▸ **Request**
You are to retype all of the data exactly as it appears.

>>>

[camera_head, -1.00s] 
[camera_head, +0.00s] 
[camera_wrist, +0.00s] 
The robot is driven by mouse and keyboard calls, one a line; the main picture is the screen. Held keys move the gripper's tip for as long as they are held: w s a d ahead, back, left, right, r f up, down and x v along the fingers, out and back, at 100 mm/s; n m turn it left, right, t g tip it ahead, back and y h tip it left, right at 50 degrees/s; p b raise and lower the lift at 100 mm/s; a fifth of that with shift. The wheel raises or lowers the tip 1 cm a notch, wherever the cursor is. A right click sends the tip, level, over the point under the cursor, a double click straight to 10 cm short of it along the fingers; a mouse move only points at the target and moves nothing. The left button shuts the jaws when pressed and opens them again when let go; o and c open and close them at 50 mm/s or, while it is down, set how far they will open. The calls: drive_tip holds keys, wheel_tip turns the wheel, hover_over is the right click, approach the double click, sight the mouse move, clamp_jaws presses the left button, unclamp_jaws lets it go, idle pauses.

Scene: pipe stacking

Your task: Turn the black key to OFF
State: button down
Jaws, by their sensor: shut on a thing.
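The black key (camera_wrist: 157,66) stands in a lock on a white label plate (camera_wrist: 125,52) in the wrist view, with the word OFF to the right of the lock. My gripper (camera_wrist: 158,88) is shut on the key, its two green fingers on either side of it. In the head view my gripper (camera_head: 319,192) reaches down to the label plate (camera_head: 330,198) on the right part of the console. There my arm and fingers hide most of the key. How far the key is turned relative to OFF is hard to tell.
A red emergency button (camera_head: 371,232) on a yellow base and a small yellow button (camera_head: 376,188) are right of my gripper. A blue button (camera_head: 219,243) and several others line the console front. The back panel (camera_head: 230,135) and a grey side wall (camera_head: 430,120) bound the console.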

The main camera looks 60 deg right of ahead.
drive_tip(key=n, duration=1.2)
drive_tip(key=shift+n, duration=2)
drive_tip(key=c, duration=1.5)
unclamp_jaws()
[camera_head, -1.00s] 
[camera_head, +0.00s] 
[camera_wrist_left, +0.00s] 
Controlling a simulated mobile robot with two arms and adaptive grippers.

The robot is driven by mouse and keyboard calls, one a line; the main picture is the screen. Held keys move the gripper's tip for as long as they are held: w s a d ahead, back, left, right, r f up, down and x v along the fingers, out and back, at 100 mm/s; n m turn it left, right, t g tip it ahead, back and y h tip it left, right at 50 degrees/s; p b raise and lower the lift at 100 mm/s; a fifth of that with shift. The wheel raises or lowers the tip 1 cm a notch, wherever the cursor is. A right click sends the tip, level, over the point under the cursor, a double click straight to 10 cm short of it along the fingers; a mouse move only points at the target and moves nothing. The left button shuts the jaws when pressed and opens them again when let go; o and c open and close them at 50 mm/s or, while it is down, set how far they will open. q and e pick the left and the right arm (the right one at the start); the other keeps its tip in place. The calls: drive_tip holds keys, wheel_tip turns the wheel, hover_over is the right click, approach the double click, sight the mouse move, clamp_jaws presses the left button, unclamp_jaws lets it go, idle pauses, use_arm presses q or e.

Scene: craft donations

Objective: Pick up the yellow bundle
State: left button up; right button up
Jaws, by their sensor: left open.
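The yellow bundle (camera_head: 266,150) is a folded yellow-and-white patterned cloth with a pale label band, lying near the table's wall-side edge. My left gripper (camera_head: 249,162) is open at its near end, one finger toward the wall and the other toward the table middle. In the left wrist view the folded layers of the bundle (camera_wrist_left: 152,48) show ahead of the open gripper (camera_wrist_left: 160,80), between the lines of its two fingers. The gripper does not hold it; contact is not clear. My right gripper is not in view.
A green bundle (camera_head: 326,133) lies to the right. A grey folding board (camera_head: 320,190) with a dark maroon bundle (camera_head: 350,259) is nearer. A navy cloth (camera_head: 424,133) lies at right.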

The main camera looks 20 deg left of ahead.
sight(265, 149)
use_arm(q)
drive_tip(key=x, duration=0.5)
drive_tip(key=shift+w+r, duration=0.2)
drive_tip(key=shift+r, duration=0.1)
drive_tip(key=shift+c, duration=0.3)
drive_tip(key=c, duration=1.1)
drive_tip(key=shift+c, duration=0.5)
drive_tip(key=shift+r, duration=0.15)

<<<

▸ **Result below**
[camera_head, -1.00s] 
[camera_head, +0.00s] 
[camera_wrist, +0.00s] 
The robot is driven by mouse and keyboard calls, one a line; the main picture is the screen. Held keys move the gripper's tip for as long as they are held: w s a d ahead, back, left, right, r f up, down and x v along the fingers, out and back, at 100 mm/s; n m turn it left, right, t g tip it ahead, back and y h tip it left, right at 50 degrees/s; p b raise and lower the lift at 100 mm/s; a fifth of that with shift. The wheel raises or lowers the tip 1 cm a notch, wherever the cursor is. A right click sends the tip, level, over the point under the cursor, a double click straight to 10 cm short of it along the fingers; a mouse move only points at the target and moves nothing. The left button shuts the jaws when pressed and opens them again when let go; o and c open and close them at 50 mm/s or, while it is down, set how far they will open. The calls: drive_tip holds keys, wheel_tip turns the wheel, hover_over is the right click, approach the double click, sight the mouse move, clamp_jaws presses the left button, unclamp_jaws lets it go, idle pauses.

Scene: pipe stacking

Your task: Turn the black key to OFF
State: button down
Jaws, by their sensor: shut on a thing.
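The black key (camera_wrist: 157,66) stands in a lock on a white label plate (camera_wrist: 125,52) in the wrist view, with the word OFF to the right of the lock. My gripper (camera_wrist: 158,88) is shut on the key, its two green fingers on either side of it. In the head view my gripper (camera_head: 319,192) reaches down to the label plate (camera_head: 330,198) on the right part of the console. There my arm and fingers hide most of the key. How far the key is turned relative to OFF is hard to tell.
A red emergency button (camera_head: 371,232) on a yellow base and a small yellow button (camera_head: 376,188) are right of my gripper. A blue button (camera_head: 219,243) and several others line the console front. The back panel (camera_head: 230,135) and a grey side wall (camera_head: 430,120) bound the console.

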The main camera looks 60 deg right of ahead.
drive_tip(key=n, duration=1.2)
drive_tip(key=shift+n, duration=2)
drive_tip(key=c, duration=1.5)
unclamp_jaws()
[camera_head, -1.00s] 
[camera_head, +0.00s] 
[camera_wrist_left, +0.00s] 
Controlling a simulated mobile robot with two arms and adaptive grippers.

The robot is driven by mouse and keyboard calls, one a line; the main picture is the screen. Held keys move the gripper's tip for as long as they are held: w s a d ahead, back, left, right, r f up, down and x v along the fingers, out and back, at 100 mm/s; n m turn it left, right, t g tip it ahead, back and y h tip it left, right at 50 degrees/s; p b raise and lower the lift at 100 mm/s; a fifth of that with shift. The wheel raises or lowers the tip 1 cm a notch, wherever the cursor is. A right click sends the tip, level, over the point under the cursor, a double click straight to 10 cm short of it along the fingers; a mouse move only points at the target and moves nothing. The left button shuts the jaws when pressed and opens them again when let go; o and c open and close them at 50 mm/s or, while it is down, set how far they will open. q and e pick the left and the right arm (the right one at the start); the other keeps its tip in place. The calls: drive_tip holds keys, wheel_tip turns the wheel, hover_over is the right click, approach the double click, sight the mouse move, clamp_jaws presses the left button, unclamp_jaws lets it go, idle pauses, use_arm presses q or e.

Scene: craft donations

Objective: Pick up the yellow bundle
State: left button up; right button up
Jaws, by their sensor: left open.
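The yellow bundle (camera_head: 266,150) is a folded yellow-and-white patterned cloth with a pale label band, lying near the table's wall-side edge. My left gripper (camera_head: 249,162) is open at its near end, one finger toward the wall and the other toward the table middle. In the left wrist view the folded layers of the bundle (camera_wrist_left: 152,48) show ahead of the open gripper (camera_wrist_left: 160,80), between the lines of its two fingers. The gripper does not hold it; contact is not clear. My right gripper is not in view.
A green bundle (camera_head: 326,133) lies to the right. A grey folding board (camera_head: 320,190) with a dark maroon bundle (camera_head: 350,259) is nearer. A navy cloth (camera_head: 424,133) lies at right.

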The main camera looks 20 deg left of ahead.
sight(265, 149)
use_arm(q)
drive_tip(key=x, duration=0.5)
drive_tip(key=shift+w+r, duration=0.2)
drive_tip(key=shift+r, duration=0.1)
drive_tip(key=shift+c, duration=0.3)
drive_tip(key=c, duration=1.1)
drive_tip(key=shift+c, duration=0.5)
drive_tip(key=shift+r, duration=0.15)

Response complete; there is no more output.